Morador há 12 anos no local, Gilvan da Silva também lamentou a sorte dos pescadores. “Quem criava seus meninos vendendo peixe perdeu a fonte de renda. O Pé Leve cheio deixou muitas histórias. Dá tristeza vê-lo assim. Quem não sente? Essa lagoa era uma mãe para todos”, falou.
Além dos efeitos sociais, a secagem do espelho d’água provoca efeitos ao ecossistema da região. Isso porque as águas da lagoa ajudam no controle da temperatura e no equilíbrio da umidade do ar. “Nesses dias, percebemos que a umidade em Arapiraca e nas cidades vizinhas estava baixíssima. Vamos lembrar que a região está localizada próxima do sertão e não pode dispensar recursos naturais como a Lagoa do Pé Leve”, afirma um técnico do IBAMA.

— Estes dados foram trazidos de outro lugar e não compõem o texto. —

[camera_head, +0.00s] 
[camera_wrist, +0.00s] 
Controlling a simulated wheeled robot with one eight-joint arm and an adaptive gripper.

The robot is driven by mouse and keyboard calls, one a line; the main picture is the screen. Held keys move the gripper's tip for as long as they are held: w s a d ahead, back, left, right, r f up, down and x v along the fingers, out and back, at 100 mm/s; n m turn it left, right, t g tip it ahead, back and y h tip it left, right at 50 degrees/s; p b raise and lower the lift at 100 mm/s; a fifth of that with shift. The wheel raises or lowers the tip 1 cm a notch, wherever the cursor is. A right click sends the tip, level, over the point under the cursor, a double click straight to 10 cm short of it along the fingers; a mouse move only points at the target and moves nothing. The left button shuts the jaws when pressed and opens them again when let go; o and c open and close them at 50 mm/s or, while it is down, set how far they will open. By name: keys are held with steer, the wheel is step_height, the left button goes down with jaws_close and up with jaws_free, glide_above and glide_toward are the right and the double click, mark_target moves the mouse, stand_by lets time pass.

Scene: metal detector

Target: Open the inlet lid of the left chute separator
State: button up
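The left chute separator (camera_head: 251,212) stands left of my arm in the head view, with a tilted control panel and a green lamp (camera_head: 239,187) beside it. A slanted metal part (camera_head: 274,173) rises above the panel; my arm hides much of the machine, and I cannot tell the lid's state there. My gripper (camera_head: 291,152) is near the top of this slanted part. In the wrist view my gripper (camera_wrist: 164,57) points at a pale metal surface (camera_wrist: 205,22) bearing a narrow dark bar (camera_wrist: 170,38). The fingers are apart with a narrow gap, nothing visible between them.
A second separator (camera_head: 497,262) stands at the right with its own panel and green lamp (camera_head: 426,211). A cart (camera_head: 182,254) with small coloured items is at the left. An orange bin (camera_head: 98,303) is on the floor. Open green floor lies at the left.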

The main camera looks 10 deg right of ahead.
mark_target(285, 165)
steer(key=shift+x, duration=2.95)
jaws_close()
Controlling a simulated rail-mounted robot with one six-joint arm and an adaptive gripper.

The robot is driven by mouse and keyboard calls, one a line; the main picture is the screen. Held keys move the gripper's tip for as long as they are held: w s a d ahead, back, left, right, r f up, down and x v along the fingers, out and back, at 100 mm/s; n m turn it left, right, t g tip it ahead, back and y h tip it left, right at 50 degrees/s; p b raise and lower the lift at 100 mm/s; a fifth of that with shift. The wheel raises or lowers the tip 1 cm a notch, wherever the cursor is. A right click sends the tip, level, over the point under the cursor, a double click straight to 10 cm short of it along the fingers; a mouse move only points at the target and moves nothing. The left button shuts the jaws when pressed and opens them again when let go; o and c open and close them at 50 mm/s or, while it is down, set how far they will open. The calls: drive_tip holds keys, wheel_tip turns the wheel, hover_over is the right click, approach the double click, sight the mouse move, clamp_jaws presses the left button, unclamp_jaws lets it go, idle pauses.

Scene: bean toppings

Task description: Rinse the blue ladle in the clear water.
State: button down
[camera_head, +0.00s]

O desequilíbrio atinge também toda a Bacia Hidrográfica do Rio São Francisco, uma vez que o Pé Leve abastece o Rio Piauí, um dos afluentes do Velho Chico. “As lagoas formam nascentes, que reforçam o curso natural de água para abastecimento do Rio São Francisco. É como se houvesse um entupimento de uma artéria que abastece o coração dele”, completou o servidor público.
É possível salvar a lagoa
Para o promotor de Justiça Alberto Fonseca, um dos coordenadores da FPI do São Francisco, ainda é possível salvar a Lagoa do Pé Leve. Segundo ele, será necessário um trabalho a longo prazo e que envolva um compromisso do poder público e da população.
“Precisamos fazer um trabalho de conscientização dos moradores para preservar a lagoa. Quanto mais água for retirada do espelho d’água, menos ele terá a oferecer. Da mesma forma, precisamos dar cabo dos crimes ambientais que estão ocorrendo no local”, afirmou o representante do Ministério Público do Estado de Alagoas.
Resolver o problema do lançamento de esgoto, recuperar as matas ciliares, retirar as residências localizadas nas margens (áreas de preservação permanente) e limpar o lixo acumulado no leito seco são algumas providências que podem ajudar a recuperar a Lagoa do Pé Leve.